In the listing that follows, count the lines holding the word "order" and report only that number.

Records contained in a dataset
** begin **

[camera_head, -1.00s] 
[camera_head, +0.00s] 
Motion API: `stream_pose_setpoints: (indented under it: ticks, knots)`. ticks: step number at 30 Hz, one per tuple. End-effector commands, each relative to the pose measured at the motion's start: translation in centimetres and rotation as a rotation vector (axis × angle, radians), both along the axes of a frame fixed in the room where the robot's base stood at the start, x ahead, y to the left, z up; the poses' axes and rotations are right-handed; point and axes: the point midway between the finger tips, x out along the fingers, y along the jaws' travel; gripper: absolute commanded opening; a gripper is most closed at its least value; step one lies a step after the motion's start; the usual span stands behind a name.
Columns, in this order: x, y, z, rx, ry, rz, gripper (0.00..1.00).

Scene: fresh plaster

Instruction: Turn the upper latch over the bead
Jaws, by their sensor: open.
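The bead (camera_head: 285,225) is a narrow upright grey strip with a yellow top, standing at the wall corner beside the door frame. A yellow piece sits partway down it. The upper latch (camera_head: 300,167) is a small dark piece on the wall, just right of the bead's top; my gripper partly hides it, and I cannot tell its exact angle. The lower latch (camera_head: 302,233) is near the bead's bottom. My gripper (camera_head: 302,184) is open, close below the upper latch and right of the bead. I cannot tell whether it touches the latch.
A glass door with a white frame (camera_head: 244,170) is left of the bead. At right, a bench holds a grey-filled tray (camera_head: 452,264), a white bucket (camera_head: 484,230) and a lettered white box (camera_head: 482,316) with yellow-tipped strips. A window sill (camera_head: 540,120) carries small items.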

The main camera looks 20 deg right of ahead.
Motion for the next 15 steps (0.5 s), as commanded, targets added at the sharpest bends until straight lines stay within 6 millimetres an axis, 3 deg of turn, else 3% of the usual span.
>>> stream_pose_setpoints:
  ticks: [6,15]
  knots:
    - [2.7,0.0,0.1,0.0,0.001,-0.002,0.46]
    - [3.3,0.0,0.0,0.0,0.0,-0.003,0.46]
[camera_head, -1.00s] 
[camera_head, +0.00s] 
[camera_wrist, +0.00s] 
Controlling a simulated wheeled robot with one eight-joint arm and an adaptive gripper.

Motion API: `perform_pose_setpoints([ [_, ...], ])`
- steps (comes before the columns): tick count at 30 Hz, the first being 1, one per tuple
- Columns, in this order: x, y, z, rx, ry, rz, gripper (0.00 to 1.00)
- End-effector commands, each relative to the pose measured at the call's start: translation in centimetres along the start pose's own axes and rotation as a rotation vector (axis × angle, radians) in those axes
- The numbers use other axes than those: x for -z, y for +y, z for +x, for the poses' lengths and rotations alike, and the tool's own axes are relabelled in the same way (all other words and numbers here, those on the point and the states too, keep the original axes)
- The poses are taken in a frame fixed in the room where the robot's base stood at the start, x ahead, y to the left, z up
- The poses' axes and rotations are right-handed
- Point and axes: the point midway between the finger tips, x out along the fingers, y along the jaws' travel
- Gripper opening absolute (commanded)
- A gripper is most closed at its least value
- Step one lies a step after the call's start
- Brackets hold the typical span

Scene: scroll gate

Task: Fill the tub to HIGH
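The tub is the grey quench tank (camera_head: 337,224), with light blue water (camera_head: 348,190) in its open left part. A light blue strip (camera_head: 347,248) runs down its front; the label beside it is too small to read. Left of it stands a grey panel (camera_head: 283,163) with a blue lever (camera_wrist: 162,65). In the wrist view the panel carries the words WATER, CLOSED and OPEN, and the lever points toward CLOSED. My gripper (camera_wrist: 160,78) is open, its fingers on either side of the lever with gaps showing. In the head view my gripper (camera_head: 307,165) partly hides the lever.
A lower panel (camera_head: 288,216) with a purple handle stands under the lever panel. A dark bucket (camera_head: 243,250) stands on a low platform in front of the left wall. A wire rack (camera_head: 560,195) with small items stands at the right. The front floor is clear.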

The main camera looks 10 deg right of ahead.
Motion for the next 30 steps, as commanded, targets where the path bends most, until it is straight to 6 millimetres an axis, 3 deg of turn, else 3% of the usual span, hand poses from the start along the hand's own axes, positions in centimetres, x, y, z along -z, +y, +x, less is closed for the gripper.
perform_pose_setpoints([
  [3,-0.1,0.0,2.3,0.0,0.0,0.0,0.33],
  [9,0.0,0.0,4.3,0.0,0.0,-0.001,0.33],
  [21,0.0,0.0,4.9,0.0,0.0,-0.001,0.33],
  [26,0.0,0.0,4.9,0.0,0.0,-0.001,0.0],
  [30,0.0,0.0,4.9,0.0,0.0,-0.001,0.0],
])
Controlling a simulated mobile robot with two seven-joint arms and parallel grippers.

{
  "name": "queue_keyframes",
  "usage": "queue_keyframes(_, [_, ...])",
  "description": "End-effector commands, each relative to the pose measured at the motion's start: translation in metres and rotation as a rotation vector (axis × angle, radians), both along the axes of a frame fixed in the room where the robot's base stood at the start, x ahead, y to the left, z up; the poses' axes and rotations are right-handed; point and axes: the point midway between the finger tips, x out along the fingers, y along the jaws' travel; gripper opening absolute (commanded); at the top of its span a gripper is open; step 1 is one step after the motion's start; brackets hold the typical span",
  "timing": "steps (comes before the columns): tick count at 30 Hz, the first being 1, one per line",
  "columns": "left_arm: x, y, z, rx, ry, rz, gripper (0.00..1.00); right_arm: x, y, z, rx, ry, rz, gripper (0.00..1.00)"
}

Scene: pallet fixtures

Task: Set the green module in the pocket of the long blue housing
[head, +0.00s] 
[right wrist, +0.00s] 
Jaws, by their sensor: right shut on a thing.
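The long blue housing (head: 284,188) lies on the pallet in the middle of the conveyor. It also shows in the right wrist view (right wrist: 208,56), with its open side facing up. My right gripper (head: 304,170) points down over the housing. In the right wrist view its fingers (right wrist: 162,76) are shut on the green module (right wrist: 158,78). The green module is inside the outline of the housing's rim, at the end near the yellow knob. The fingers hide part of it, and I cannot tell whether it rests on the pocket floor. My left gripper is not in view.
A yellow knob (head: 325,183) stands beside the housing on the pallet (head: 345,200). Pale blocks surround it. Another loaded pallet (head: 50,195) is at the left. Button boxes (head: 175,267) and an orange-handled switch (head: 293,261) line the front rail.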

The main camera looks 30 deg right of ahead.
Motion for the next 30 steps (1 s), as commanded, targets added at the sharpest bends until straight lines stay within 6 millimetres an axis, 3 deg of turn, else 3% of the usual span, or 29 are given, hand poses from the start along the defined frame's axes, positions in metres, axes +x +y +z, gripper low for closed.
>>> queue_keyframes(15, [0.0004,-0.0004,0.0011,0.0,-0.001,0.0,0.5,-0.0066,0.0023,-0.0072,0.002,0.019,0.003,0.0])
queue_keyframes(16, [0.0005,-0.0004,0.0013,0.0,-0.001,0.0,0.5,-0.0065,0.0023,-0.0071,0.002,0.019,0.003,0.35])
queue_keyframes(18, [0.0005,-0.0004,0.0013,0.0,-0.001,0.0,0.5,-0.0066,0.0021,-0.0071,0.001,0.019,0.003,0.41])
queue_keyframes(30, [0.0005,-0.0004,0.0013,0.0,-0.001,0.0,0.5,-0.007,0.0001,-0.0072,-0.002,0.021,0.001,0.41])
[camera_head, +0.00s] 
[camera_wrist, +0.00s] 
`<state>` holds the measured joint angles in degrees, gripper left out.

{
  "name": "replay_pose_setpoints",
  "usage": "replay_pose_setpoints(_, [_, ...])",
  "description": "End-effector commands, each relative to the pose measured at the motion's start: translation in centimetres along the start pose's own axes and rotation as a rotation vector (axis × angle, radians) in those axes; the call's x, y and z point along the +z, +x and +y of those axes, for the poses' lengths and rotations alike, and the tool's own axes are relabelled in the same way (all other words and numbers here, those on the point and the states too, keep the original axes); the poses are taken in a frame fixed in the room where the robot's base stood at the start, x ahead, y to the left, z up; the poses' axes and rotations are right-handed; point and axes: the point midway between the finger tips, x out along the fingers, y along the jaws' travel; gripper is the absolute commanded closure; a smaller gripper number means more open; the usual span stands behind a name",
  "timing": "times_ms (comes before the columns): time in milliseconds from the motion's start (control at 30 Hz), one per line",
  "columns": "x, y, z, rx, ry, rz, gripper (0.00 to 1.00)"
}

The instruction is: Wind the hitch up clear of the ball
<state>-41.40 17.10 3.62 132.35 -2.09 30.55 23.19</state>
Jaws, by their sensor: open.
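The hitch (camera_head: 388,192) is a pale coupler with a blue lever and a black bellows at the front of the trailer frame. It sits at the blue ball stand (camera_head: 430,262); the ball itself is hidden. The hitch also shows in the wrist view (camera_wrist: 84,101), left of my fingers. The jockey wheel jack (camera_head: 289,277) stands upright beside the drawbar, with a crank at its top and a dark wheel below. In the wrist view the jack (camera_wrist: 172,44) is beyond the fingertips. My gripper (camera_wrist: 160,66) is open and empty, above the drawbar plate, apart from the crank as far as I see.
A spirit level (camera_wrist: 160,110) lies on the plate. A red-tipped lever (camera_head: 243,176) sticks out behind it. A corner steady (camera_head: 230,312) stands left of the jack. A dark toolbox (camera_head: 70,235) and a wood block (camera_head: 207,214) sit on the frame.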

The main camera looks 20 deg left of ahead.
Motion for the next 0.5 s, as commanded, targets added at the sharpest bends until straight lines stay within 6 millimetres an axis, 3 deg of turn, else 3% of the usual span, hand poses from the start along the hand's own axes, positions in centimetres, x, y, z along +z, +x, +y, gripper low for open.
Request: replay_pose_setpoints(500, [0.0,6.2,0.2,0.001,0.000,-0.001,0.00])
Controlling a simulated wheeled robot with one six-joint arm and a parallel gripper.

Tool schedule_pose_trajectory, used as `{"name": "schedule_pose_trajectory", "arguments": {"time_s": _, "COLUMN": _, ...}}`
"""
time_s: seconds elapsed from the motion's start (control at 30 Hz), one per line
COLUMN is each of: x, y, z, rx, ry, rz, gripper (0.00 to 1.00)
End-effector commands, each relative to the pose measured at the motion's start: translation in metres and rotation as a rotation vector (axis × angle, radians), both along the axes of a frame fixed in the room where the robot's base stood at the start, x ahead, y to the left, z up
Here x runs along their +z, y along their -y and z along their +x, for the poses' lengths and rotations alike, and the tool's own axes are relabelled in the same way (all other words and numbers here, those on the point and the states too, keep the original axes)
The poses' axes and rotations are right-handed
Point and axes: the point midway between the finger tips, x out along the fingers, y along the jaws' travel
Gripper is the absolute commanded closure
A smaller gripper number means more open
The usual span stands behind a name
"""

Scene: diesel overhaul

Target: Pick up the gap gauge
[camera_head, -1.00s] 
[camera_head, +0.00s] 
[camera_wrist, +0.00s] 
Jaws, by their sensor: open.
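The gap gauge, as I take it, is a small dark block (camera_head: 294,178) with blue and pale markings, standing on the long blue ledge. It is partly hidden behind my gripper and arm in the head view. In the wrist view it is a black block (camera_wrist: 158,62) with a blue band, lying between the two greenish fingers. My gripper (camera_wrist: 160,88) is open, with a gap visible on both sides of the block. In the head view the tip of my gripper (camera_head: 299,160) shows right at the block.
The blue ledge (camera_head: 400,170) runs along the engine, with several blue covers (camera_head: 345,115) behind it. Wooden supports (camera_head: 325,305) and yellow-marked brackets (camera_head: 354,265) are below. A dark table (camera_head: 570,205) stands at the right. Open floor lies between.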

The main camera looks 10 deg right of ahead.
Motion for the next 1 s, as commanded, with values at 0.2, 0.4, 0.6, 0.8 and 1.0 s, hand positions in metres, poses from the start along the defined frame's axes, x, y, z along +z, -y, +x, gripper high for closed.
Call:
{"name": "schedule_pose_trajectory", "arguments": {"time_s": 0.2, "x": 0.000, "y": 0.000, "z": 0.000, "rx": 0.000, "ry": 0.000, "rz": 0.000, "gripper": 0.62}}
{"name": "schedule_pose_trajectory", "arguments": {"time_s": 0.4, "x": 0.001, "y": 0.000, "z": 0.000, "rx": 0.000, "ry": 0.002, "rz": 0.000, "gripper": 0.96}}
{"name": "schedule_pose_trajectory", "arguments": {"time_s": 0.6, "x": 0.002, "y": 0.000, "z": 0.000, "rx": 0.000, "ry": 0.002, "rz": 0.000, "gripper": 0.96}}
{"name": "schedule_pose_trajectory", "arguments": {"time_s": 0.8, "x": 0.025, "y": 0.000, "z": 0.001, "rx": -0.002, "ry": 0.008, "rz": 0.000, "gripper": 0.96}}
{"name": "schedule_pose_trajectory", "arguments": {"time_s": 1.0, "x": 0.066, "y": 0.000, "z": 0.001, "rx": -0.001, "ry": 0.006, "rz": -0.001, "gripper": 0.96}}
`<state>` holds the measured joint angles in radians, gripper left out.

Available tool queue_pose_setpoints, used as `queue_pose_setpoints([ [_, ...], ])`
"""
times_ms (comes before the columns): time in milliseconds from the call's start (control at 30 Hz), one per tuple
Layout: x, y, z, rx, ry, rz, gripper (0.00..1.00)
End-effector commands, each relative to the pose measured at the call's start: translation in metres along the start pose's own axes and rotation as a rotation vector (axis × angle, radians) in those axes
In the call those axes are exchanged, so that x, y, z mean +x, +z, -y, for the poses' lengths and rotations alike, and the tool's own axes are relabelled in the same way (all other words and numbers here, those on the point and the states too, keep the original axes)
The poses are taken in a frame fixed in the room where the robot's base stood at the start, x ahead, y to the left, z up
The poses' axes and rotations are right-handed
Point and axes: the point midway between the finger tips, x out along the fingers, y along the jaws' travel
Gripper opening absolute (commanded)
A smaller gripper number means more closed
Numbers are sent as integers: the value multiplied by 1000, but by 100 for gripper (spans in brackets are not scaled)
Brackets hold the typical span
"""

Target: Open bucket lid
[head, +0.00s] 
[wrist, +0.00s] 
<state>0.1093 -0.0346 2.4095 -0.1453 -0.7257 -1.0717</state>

** end **

## ANSWER TO THIS PROBLEM
2